Avanço. A nazifascista AfD seria a segunda legenda mais votada na Alemanha, apontam as últimas pesquisas – Imagem: AfD Thruringen
A demissão de Lindner deixou a Alemanha com uma aliança minoritária formada pelos Social-Democratas (SPD) de Scholz e os Verdes ecologistas, capaz de formular apenas políticas superficiais até um novo governo ser composto. Na segunda-feira 16, Scholz, historicamente impopular, mas ainda assim candidato de seu partido à reeleição, enfrentará um voto de confiança que ele convocou para desencadear uma nova eleição. Se perder a votação parlamentar, o presidente Frank-Walter Steinmeier dissolverá o Parlamento e a Alemanha embarcará oficialmente numa campanha intensamente truncada, interrompida pelas férias de Natal.

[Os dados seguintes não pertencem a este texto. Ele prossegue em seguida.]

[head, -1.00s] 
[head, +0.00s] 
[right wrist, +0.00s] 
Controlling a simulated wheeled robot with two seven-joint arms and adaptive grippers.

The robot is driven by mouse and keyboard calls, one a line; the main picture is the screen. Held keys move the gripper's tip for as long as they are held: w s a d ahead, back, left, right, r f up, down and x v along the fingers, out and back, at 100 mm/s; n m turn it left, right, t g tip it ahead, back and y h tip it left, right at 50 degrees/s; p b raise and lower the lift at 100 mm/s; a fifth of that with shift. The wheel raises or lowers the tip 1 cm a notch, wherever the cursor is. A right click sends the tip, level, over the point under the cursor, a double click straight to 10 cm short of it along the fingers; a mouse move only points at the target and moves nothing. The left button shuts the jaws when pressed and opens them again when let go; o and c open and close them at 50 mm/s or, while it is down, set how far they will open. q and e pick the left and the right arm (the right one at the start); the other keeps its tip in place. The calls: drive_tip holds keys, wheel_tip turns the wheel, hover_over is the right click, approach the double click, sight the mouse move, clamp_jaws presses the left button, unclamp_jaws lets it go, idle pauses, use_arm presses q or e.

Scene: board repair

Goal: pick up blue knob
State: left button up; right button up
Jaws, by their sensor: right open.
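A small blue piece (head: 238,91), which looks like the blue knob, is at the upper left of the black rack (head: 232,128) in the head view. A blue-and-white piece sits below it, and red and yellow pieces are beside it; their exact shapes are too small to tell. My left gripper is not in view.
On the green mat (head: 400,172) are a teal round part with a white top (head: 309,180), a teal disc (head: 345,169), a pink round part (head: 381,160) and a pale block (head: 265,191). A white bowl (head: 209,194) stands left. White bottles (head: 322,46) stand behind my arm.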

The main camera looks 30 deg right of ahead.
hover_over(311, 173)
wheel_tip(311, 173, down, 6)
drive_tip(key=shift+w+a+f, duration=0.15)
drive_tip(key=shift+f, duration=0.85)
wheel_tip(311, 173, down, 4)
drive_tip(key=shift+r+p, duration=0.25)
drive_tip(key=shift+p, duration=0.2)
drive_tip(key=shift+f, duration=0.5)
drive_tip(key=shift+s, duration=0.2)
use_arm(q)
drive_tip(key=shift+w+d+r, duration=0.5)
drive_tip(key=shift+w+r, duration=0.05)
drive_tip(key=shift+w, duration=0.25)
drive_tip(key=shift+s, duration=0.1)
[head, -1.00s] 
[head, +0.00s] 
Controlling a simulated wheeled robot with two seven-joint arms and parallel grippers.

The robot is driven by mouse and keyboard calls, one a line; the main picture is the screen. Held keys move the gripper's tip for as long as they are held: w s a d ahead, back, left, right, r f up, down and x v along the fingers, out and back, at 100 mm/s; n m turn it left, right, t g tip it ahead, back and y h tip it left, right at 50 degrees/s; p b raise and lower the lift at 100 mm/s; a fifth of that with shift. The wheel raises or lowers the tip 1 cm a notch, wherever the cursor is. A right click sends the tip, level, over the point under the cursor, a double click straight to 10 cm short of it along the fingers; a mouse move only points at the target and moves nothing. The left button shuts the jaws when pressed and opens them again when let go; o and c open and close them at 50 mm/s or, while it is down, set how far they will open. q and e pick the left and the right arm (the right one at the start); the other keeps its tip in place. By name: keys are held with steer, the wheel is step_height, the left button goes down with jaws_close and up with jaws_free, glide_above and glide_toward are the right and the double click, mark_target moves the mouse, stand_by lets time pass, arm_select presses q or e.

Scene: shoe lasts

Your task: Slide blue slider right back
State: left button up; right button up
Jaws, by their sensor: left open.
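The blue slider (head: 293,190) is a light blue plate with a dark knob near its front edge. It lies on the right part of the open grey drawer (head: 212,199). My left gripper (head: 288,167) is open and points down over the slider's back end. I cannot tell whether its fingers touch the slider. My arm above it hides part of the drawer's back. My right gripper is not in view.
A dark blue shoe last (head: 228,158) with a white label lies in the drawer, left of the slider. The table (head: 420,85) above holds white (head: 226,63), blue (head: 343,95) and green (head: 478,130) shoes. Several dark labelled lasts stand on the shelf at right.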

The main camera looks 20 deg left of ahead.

Pesquisa recente situou a CDU/CSU de centro-direita com 31%, seguida pela Alternativa para a Alemanha (AfD) de extrema-direita em 18%, o SPD de Scholz em 17% e os Verdes em 13%. O FDP e a nova Aliança conservadora de esquerda de Sahra Wagenknecht estão ambos pontuando em torno do limite de 5% para representação parlamentar.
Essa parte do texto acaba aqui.